Erin L. McCoy: How I Survived Breaking Up with My Car [View all]

from YES! Magazine:


How I Survived Breaking Up with My Car
Erin McCoy tells the story of how she gave up driving, despite her love for cars, and examines the challenges facing drivers who don't live in cities.

by Erin L. McCoy
posted Dec 14, 2012


Where I grew up, owning a car was a necessity rather than a choice, and where it’s not a choice it can quickly become an emblem of pride.

I was the kid of an environmental science teacher in the skeptical South—in high school I once delivered a punctiliously researched speech about global warming after which I was heckled by the teacher. But still, I loved cars. My first car was a four-door 1989 Nissan Maxima with a spoiler and chrome trim. You could push down the back passenger window from the outside and crawl in if you’d locked your keys inside. I was even proud of that.

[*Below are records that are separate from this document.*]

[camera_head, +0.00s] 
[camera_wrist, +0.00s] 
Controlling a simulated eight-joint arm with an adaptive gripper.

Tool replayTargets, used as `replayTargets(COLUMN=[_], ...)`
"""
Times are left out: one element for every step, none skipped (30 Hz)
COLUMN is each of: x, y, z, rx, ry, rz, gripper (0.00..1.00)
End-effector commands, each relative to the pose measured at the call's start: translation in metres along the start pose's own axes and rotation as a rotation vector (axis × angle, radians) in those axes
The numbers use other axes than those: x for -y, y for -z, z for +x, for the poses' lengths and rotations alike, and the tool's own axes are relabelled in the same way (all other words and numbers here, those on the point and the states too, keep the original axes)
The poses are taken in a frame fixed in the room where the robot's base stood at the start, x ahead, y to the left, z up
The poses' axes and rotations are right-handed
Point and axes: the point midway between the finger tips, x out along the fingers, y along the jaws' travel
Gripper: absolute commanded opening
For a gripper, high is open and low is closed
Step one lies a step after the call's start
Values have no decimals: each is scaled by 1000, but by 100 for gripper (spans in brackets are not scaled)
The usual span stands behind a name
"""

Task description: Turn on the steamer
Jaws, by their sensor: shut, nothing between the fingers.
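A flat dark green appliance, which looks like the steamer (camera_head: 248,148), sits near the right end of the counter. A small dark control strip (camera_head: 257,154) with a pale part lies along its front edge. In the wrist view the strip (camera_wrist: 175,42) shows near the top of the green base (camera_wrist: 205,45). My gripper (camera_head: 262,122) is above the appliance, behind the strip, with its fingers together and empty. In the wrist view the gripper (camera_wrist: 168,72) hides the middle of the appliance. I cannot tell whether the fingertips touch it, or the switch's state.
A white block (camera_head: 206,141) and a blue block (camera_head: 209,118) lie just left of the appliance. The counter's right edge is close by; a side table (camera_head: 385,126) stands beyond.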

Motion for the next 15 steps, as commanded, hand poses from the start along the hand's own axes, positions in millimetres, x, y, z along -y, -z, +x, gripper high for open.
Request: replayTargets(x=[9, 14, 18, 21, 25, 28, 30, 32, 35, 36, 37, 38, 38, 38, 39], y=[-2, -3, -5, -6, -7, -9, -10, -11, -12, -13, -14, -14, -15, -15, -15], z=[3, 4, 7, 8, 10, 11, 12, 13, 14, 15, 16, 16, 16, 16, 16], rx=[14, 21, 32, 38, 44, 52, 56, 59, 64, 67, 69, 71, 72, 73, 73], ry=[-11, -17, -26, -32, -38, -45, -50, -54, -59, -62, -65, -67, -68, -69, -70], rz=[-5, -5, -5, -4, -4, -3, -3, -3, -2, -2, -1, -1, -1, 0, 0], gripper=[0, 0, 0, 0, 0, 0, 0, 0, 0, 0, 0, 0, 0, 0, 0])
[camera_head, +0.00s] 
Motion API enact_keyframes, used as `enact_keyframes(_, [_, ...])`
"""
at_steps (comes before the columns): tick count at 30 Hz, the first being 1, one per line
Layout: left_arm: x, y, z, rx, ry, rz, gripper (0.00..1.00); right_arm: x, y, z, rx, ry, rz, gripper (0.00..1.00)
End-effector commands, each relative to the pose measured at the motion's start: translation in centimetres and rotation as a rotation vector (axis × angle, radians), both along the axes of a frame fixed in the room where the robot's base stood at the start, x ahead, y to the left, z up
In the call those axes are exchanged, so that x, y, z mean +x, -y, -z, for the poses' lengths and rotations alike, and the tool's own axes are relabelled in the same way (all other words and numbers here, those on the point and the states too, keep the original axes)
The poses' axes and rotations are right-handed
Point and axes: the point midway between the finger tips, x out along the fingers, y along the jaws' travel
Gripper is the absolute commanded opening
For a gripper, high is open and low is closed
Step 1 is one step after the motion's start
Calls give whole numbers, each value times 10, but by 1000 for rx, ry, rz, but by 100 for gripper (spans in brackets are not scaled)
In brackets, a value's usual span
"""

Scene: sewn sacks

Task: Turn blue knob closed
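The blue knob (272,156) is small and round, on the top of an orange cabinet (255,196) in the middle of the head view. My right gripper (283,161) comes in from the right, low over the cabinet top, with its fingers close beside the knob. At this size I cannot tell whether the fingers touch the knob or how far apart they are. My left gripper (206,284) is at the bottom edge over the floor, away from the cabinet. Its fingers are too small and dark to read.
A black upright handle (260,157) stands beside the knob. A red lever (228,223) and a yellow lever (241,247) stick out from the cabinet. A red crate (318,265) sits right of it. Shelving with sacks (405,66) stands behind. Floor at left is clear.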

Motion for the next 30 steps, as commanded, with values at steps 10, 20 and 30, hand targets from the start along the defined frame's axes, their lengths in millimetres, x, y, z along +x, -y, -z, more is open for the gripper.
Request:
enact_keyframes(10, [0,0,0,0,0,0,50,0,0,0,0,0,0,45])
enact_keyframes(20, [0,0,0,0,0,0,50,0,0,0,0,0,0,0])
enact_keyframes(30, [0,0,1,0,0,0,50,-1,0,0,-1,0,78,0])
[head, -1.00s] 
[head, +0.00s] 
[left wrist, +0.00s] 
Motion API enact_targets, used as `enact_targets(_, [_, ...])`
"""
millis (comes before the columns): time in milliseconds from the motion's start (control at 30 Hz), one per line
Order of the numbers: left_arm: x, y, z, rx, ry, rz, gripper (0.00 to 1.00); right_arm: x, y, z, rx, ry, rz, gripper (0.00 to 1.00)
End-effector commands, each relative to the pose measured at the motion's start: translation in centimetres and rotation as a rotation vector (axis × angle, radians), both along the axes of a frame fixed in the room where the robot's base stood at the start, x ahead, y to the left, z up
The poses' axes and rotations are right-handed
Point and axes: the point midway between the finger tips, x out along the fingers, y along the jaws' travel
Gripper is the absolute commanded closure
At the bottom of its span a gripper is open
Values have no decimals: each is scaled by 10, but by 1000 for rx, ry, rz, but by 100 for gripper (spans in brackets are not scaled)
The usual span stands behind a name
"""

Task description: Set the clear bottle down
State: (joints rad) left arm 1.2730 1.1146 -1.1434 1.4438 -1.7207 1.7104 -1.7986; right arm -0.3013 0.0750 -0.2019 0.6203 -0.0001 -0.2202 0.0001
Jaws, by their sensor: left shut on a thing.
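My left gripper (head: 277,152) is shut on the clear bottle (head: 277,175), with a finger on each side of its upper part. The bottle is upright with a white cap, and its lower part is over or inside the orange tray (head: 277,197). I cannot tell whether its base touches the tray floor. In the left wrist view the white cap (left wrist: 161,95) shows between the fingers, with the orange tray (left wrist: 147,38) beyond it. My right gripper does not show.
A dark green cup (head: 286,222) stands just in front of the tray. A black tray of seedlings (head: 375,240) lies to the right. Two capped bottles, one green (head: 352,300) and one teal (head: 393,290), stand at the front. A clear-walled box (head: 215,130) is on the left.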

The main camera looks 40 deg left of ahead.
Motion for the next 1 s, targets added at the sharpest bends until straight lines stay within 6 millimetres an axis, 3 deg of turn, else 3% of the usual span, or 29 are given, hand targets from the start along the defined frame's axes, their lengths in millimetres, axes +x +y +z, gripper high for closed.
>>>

There’s a good chance I was proud because I was 17 years old and that car offered me my first taste of real independence. A kid that grows up in New York City can hop on the subway anytime she wants. But I grew up in Kentucky, and by fifth grade I was living in a rural county about half an hour outside Louisville. To go to any friend’s house I needed a ride. In fact, I needed a ride to do more or less anything: to buy a snack, a shirt, even a pack of gum.

Every morning in central Kentucky, well over 100,000 vehicles pour onto Interstate 65, which runs north to south, bisecting the state between Franklin and Louisville. They drive 45 minutes, an hour, even two hours to work, crossing county and state lines and filing en masse through the fast food drive-throughs at outposts in Shepherdsville or Elizabethtown. They need their cars to go where the work is, where the grocery is, where the stores are. ............(more)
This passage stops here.